De 14 de Julho de 1598:

Os correios andam tão desvairados que não se sabe quando vêm nem quando partem [...]

De 1 de Agosto de 1598:

Os correios andam muito desordenados, que nem vem daí como de costume, nem se sabe quando haja de partir daqui algum. Esta noite dizem que o haverá e por isso escrevo estas regras [...]

De 5 de Dezembro de 1598:

Responderei em esta à de v. m. de 23 de Novembro, vinda com o ordinário passado que me trouceram a esta quinta de meu pai, onde eu e ele, e todos mais, estamos recolhidos por causa do mal da peste que lavra na cidade cada dia mais, segundo entendemos, que certo é grande castigo do céu [...]

De 12 de Fevereiro de 1599:

Muitos dias há que não tenho cartas de v. m. e se devem ter perdido ou estão juntas em qualquer parte, que tudo causa o tempo e andarem as coisas fora do seu curso com este mal da peste, que dizem vai muito adiantada em Lisboa e morre muita gente. Remedei-o Deus que pode [...]

De 19 de Fevereiro de 1599:

Há mil dias que não tenho carta de v. m. e se devem perder todas, o que é grandíssimo descómodo para o negócio, pois não sei o que se passa em nada e que por diante assim não suceda, suplico a v. m. que as que me escrever e quaisquer cartas de Flandres que venham, mas encaminhe tudo debaixo de sobrescrito para "Galho, San Roman y Ibarra", ou para "Brisuela & Francesque", se v. m. com algum deles correr nalguma coisa e, em falta, dando-os aí aos seus para que as encaminhem, que desta forma terei minhas cartas que tanta falta me fazem, porque eles vivem não muito longe daqui e têm a facilidade de haver suas cartas à mão [...]

De 15 de Maio de 1601:

A desordem cresce nos correios [...]

De 2 de Abril de 1603:

[...] desentendimento entre os correios de Espanha e de Portugal, os primeiros detêm as cartas vindas dos Países Baixos ou de Itália endereçadas para Lisboa [...]

De 6 de Abril de 1603:

[...] serve esta de coberta à que com ela vai para Pedro da Veiga ao qual será v. m. servido dá-la encaminhar, ou enviá-la à casa do correio, para que a leve o primeiro que for e porque entre os Correios-Mores de aí e daqui há diferenças, com que o daí detém as cartas que vêm de Flandres e de Itália e para aqui não as quer enviar, o que é muito mal feito; suplico a v. m. me faça favor de enviar as cartas que aí houver de Flandres e de Itália para mim ou para Belchior da Veiga e Irmãos, e que se enviem com o correio que daí deverá partir para aqui ao outro dia que esta chegar e que o mesmo se faça quando cheguem aí alguns correios de Flandres e de Itália, e que se cobrem e enviem as minhas cartas sem que se detenham por aí, como faz o Correio-Mor por respeito de suas diferenças".

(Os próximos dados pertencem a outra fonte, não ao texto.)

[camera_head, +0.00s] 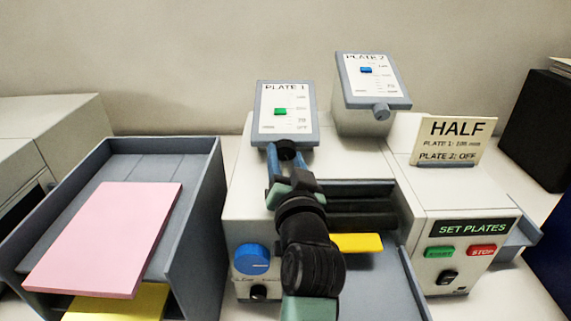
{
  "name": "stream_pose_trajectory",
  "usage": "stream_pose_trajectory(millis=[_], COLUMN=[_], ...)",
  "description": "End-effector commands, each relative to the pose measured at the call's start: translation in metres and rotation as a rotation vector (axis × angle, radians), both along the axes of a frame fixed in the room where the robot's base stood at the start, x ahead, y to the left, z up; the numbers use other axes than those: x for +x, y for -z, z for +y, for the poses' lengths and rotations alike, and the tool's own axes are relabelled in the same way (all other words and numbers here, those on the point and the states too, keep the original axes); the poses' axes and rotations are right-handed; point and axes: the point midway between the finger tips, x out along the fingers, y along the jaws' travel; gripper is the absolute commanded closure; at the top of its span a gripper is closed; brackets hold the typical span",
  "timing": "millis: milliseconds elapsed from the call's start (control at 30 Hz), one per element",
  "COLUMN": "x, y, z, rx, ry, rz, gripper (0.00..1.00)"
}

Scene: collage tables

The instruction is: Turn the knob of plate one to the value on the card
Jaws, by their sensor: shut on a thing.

Nos vários exemplos acima transcritos, fica-se com a noção da relativa irregularidade da correspondência comercial, sujeita a várias vicissitudes, tais como a desorganização no ofício do Correio-Mor, intempéries climáticas, diferendos entre os Correios-Mores de Portugal e de Espanha, flagelo da peste, etc.. Mas, não nos esqueçamos das proporções do tempo e dos perigosos anacronismos na análise de um serviço executado em anos tão remotos, onde os meios de transportes e as vias de comunicação deixavam sempre muito a desejar. Mais uma vez, a análise sempre muito lúcida de Fernand Braudel[7] vem nos auxiliar e melhor esclarecer que: "De facto, os homens do século XVI estão conformados com todas as lentidões. Uma carta, de Espanha para Itália, tanto pode seguir por Bordéus ou Lion como por Montpellier ou Nice. Em Abril de 1601 uma carta para Henrique IV do Senhor de Villiers, seu embaixador em Veneza, chega a Fontainebleau pela via de Bruxelas... Durante os anos 1550-1560, os embaixadores do rei de Portugal em Roma encaminharão muitas vezes as suas cartas por Antuérpia. É que a duração dos trajectos não é em função do seu comprimento mas da qualidade e da frequência dos correios."[8] E complementa, afirmando:

"A revolução moderna dos transportes não aumentou apenas as velocidades (de maneira extraordinária); suprimiu (também é importante) a incerteza que os elementos [geográficos e climáticos] antigamente impunham. Hoje, o mau tempo significa apenas um maior ou menor desconforto. Excluindo o acidente, já não influi nos horários. No século XVI, todos os horários dependem dele. A irregularidade é a regra sem surpresa."[9]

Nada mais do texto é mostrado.